Italy not to negotiate with Qaeda

ROME: Italy said Monday it would not negotiate with an Al-Qaeda group that has claimed responsibility for kidnapping two Italians in Mauritania.

Al-Qaeda in the Islamic Maghreb said it was behind the abduction in an audio recording broadcast on Sunday, according to Dubai-based Al-Arabiya television station.

In the recording, a spokesman for the group said the kidnappings were linked to "crimes committed by the Italian government in Iraq and Afghanistan."

Italy's Foreign Minister Franco Frattini said Rome had no direct contact with any representative of the group.

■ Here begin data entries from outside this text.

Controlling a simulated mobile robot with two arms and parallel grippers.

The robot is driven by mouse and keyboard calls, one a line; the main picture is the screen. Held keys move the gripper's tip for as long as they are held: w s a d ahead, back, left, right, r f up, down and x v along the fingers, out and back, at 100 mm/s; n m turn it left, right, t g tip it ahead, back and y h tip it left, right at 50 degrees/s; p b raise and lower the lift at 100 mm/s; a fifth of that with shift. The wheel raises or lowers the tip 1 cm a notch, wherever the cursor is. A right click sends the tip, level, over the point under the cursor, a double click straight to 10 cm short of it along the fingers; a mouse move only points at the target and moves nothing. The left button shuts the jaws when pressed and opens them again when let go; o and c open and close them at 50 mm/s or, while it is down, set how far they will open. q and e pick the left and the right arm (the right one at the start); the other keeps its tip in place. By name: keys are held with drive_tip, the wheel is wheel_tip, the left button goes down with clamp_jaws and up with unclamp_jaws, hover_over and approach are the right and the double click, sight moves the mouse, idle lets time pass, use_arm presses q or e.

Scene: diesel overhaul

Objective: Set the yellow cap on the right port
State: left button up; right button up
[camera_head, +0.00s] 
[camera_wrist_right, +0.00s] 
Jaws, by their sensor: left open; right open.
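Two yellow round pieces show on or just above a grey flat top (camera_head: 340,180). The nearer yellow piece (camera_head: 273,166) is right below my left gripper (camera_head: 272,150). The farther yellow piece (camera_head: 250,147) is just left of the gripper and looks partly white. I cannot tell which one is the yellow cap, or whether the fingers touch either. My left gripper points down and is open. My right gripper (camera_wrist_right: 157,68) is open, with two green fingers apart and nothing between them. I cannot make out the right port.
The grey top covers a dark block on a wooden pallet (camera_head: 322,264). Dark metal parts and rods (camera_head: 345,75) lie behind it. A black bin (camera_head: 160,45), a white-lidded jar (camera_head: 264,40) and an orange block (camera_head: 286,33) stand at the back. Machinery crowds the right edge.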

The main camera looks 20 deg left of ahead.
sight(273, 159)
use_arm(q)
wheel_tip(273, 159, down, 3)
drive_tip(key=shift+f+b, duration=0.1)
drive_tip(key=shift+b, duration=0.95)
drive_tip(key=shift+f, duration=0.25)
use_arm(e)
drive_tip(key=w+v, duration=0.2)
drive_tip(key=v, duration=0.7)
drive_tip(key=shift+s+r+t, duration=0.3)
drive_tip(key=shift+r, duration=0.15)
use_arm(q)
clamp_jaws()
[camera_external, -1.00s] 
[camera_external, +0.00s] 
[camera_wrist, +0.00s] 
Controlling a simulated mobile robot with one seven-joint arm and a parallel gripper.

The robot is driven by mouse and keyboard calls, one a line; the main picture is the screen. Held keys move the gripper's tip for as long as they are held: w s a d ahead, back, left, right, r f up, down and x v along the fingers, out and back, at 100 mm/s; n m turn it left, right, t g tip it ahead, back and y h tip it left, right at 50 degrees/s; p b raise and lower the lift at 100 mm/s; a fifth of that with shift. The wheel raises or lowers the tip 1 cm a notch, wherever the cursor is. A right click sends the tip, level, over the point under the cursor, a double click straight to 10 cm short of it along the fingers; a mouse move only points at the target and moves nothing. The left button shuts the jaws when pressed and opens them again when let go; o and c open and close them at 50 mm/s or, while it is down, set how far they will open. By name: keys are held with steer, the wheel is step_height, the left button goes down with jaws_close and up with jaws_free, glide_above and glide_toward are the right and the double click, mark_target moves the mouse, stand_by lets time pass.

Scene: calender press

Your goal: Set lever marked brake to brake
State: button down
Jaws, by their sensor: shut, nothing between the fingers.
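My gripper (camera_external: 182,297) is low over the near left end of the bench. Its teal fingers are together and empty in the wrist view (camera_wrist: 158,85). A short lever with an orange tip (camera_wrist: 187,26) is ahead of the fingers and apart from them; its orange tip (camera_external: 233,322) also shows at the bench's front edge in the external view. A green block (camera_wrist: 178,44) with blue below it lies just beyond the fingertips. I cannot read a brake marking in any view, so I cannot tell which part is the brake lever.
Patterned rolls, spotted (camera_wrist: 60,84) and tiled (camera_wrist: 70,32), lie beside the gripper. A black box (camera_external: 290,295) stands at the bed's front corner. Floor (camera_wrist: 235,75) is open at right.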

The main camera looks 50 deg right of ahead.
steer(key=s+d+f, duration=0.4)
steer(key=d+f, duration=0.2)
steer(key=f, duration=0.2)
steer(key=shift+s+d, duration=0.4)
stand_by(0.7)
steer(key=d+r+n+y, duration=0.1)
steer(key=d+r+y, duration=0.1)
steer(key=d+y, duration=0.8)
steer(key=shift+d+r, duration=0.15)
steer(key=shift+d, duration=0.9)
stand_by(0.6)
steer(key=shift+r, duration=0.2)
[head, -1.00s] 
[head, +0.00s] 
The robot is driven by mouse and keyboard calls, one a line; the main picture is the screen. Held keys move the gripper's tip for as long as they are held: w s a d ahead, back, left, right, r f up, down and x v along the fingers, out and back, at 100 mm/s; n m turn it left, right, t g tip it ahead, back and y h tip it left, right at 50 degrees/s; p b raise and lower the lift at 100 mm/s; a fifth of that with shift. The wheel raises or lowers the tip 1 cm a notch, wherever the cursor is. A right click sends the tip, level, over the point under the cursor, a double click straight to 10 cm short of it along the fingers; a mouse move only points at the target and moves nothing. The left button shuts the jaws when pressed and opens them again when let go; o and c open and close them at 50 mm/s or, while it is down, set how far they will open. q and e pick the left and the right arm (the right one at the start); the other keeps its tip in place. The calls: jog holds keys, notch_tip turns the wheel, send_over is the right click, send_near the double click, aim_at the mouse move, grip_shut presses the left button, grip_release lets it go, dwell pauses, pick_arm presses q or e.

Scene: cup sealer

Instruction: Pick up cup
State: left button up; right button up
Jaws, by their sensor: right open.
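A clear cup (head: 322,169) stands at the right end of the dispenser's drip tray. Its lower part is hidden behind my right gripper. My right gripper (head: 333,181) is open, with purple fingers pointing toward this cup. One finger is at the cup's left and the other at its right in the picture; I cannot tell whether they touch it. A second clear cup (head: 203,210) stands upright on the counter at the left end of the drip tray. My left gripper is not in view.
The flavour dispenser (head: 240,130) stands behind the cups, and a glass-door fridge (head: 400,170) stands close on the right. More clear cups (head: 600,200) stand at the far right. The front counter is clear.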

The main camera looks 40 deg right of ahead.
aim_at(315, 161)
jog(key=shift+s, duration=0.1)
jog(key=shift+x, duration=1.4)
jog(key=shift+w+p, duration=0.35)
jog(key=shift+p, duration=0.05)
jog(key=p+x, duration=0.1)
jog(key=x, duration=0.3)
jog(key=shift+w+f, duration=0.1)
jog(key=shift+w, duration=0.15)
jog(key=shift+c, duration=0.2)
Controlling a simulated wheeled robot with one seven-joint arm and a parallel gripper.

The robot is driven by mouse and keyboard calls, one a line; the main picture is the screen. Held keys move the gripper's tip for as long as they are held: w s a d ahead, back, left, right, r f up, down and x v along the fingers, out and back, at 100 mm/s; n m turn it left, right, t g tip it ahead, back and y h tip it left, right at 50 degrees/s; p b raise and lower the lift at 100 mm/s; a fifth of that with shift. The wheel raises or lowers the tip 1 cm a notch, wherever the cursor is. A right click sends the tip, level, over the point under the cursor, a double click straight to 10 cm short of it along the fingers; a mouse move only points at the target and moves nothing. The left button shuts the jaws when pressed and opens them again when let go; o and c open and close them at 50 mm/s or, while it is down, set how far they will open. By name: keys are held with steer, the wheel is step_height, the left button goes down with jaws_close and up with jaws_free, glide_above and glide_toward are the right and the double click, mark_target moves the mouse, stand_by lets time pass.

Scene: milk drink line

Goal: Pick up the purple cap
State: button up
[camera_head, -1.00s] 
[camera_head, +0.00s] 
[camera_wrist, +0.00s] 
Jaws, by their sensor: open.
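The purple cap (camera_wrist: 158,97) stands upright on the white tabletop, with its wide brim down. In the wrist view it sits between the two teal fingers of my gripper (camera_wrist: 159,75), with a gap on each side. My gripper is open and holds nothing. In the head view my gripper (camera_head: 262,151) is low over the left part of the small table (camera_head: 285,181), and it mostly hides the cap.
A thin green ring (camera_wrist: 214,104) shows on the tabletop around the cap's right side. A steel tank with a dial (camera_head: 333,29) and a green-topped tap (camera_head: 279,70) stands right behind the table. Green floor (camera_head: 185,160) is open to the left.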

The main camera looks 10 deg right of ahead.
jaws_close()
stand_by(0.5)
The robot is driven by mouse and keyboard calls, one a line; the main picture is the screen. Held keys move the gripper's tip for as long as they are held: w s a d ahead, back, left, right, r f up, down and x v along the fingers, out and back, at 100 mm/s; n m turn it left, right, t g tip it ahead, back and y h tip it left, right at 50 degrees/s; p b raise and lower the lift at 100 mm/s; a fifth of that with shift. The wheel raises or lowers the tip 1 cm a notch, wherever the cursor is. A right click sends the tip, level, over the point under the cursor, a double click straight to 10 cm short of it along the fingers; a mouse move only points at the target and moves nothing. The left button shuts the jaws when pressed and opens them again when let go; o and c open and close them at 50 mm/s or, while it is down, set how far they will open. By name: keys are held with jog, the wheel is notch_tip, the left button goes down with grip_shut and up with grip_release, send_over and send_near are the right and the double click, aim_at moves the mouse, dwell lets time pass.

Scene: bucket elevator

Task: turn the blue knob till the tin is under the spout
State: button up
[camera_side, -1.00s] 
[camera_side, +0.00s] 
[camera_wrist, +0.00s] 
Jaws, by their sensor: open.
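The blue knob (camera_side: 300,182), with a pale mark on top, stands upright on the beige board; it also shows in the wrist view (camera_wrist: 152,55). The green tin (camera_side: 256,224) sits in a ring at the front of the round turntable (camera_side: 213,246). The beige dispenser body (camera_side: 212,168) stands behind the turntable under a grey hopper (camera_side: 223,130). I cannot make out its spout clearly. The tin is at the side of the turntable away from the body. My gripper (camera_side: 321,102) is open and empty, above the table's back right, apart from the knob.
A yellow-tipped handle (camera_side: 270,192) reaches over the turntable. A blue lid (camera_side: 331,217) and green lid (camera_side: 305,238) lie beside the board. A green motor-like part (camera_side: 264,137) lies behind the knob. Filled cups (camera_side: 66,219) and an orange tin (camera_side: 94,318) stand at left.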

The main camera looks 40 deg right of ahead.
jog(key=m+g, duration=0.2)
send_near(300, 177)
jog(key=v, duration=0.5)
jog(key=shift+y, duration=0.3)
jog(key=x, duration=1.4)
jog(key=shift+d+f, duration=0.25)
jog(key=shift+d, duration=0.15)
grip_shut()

"If we decided to negotiate, even just once, we would have legitimised a terrorist organisation. Anyone who negotiates with terrorists supports terrorists," he said in an interview on the Sky TG 24 television channel.

Frattini said there would be no change in Italy's policy in Afghanistan as the country was committed to the international coalition there.

Italians Sergio Cicala, 65, and Philomene Kabore, 39, went missing in Mauritania's southeast on December 18, when their minibus was found empty and riddled with bullets, security sources said.

The couple's disappearance followed the abduction of three Spaniards in northern Mauritania in late November, another kidnapping claimed by the same Al-Qaeda group.